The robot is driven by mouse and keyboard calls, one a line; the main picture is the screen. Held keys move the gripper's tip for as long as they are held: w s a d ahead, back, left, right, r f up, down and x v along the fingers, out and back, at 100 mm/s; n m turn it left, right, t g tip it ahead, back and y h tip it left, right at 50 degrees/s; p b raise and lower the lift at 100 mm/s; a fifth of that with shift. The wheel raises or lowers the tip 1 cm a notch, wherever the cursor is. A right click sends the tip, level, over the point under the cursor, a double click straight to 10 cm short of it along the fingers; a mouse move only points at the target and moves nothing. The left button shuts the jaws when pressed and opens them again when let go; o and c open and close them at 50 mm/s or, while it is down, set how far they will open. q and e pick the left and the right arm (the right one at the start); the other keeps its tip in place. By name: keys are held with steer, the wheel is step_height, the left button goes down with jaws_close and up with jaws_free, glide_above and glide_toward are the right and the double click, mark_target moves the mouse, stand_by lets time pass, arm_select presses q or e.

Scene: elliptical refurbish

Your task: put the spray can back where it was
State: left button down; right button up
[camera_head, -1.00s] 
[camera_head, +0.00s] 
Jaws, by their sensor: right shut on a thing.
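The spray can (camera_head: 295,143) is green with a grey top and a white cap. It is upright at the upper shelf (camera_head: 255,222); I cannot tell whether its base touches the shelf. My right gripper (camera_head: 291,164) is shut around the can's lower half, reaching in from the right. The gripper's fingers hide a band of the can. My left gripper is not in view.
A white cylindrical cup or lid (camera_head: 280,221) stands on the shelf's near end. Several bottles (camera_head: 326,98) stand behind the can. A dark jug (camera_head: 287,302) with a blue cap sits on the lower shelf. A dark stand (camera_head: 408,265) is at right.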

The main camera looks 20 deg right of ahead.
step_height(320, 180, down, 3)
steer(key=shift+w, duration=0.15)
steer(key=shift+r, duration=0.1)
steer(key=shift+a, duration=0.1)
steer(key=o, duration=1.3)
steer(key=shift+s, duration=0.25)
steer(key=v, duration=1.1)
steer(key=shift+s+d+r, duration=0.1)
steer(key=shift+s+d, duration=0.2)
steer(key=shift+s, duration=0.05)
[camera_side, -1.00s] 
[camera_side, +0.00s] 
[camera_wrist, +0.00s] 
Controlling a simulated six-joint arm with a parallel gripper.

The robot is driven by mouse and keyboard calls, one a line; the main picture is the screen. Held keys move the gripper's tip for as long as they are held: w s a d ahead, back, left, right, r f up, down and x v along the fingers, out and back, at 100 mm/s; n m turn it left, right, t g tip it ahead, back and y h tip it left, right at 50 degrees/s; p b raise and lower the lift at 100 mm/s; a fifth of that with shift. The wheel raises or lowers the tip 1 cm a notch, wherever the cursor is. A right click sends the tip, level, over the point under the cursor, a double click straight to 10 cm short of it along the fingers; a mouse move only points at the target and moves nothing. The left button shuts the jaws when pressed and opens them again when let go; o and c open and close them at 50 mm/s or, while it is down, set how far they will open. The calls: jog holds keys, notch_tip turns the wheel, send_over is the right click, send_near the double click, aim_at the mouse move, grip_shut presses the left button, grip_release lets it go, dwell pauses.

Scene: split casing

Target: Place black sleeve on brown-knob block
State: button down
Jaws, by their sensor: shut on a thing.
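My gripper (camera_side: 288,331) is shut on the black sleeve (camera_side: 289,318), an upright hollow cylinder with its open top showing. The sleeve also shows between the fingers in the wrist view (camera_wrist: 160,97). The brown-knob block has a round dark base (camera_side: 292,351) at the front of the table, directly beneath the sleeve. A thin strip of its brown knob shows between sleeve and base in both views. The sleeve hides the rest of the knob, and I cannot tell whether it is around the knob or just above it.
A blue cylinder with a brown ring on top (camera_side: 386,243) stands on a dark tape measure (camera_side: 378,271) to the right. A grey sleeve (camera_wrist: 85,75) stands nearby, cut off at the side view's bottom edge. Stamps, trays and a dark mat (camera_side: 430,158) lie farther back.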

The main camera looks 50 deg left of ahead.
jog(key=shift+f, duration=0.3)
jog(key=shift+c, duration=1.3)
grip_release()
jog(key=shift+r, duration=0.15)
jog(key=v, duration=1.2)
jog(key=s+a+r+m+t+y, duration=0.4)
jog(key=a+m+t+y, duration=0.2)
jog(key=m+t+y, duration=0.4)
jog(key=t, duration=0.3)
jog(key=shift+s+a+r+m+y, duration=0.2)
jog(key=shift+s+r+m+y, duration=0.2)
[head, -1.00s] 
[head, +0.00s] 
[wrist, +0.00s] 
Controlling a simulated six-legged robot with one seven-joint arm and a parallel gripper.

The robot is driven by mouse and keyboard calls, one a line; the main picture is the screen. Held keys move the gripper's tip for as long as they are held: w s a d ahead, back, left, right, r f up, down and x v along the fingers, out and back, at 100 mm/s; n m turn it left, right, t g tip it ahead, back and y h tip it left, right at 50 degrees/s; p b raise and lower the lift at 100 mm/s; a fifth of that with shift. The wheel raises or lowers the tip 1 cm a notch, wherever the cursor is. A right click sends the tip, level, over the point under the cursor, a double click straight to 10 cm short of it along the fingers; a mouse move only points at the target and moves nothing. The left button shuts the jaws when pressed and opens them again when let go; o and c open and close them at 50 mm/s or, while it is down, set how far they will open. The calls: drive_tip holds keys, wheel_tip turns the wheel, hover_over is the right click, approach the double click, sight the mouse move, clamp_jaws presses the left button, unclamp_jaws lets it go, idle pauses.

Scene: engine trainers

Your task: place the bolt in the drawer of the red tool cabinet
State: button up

- _Given problem_
Extract all of the data above and output it character for character.

- _Answer to this task_
The robot is driven by mouse and keyboard calls, one a line; the main picture is the screen. Held keys move the gripper's tip for as long as they are held: w s a d ahead, back, left, right, r f up, down and x v along the fingers, out and back, at 100 mm/s; n m turn it left, right, t g tip it ahead, back and y h tip it left, right at 50 degrees/s; p b raise and lower the lift at 100 mm/s; a fifth of that with shift. The wheel raises or lowers the tip 1 cm a notch, wherever the cursor is. A right click sends the tip, level, over the point under the cursor, a double click straight to 10 cm short of it along the fingers; a mouse move only points at the target and moves nothing. The left button shuts the jaws when pressed and opens them again when let go; o and c open and close them at 50 mm/s or, while it is down, set how far they will open. q and e pick the left and the right arm (the right one at the start); the other keeps its tip in place. By name: keys are held with steer, the wheel is step_height, the left button goes down with jaws_close and up with jaws_free, glide_above and glide_toward are the right and the double click, mark_target moves the mouse, stand_by lets time pass, arm_select presses q or e.

Scene: elliptical refurbish

Your task: put the spray can back where it was
State: left button down; right button up
[camera_head, -1.00s] 
[camera_head, +0.00s] 
Jaws, by their sensor: right shut on a thing.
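The spray can (camera_head: 295,143) is green with a grey top and a white cap. It is upright at the upper shelf (camera_head: 255,222); I cannot tell whether its base touches the shelf. My right gripper (camera_head: 291,164) is shut around the can's lower half, reaching in from the right. The gripper's fingers hide a band of the can. My left gripper is not in view.
A white cylindrical cup or lid (camera_head: 280,221) stands on the shelf's near end. Several bottles (camera_head: 326,98) stand behind the can. A dark jug (camera_head: 287,302) with a blue cap sits on the lower shelf. A dark stand (camera_head: 408,265) is at right.

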The main camera looks 20 deg right of ahead.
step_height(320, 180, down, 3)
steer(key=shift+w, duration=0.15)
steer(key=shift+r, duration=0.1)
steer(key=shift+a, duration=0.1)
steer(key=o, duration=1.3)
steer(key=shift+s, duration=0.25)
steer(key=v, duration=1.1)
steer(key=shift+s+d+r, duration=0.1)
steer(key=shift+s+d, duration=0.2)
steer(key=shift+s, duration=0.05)
[camera_side, -1.00s] 
[camera_side, +0.00s] 
[camera_wrist, +0.00s] 
Controlling a simulated six-joint arm with a parallel gripper.

The robot is driven by mouse and keyboard calls, one a line; the main picture is the screen. Held keys move the gripper's tip for as long as they are held: w s a d ahead, back, left, right, r f up, down and x v along the fingers, out and back, at 100 mm/s; n m turn it left, right, t g tip it ahead, back and y h tip it left, right at 50 degrees/s; p b raise and lower the lift at 100 mm/s; a fifth of that with shift. The wheel raises or lowers the tip 1 cm a notch, wherever the cursor is. A right click sends the tip, level, over the point under the cursor, a double click straight to 10 cm short of it along the fingers; a mouse move only points at the target and moves nothing. The left button shuts the jaws when pressed and opens them again when let go; o and c open and close them at 50 mm/s or, while it is down, set how far they will open. The calls: jog holds keys, notch_tip turns the wheel, send_over is the right click, send_near the double click, aim_at the mouse move, grip_shut presses the left button, grip_release lets it go, dwell pauses.

Scene: split casing

Target: Place black sleeve on brown-knob block
State: button down
Jaws, by their sensor: shut on a thing.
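My gripper (camera_side: 288,331) is shut on the black sleeve (camera_side: 289,318), an upright hollow cylinder with its open top showing. The sleeve also shows between the fingers in the wrist view (camera_wrist: 160,97). The brown-knob block has a round dark base (camera_side: 292,351) at the front of the table, directly beneath the sleeve. A thin strip of its brown knob shows between sleeve and base in both views. The sleeve hides the rest of the knob, and I cannot tell whether it is around the knob or just above it.
A blue cylinder with a brown ring on top (camera_side: 386,243) stands on a dark tape measure (camera_side: 378,271) to the right. A grey sleeve (camera_wrist: 85,75) stands nearby, cut off at the side view's bottom edge. Stamps, trays and a dark mat (camera_side: 430,158) lie farther back.

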The main camera looks 50 deg left of ahead.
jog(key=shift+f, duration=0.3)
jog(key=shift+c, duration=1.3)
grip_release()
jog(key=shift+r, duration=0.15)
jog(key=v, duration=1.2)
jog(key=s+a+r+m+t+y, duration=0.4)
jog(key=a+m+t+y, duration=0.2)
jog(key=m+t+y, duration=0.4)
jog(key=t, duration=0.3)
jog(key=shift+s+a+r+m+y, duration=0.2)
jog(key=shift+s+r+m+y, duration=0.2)
[head, -1.00s] 
[head, +0.00s] 
[wrist, +0.00s] 
Controlling a simulated six-legged robot with one seven-joint arm and a parallel gripper.

The robot is driven by mouse and keyboard calls, one a line; the main picture is the screen. Held keys move the gripper's tip for as long as they are held: w s a d ahead, back, left, right, r f up, down and x v along the fingers, out and back, at 100 mm/s; n m turn it left, right, t g tip it ahead, back and y h tip it left, right at 50 degrees/s; p b raise and lower the lift at 100 mm/s; a fifth of that with shift. The wheel raises or lowers the tip 1 cm a notch, wherever the cursor is. A right click sends the tip, level, over the point under the cursor, a double click straight to 10 cm short of it along the fingers; a mouse move only points at the target and moves nothing. The left button shuts the jaws when pressed and opens them again when let go; o and c open and close them at 50 mm/s or, while it is down, set how far they will open. The calls: drive_tip holds keys, wheel_tip turns the wheel, hover_over is the right click, approach the double click, sight the mouse move, clamp_jaws presses the left button, unclamp_jaws lets it go, idle pauses.

Scene: engine trainers

Your task: place the bolt in the drawer of the red tool cabinet
State: button up

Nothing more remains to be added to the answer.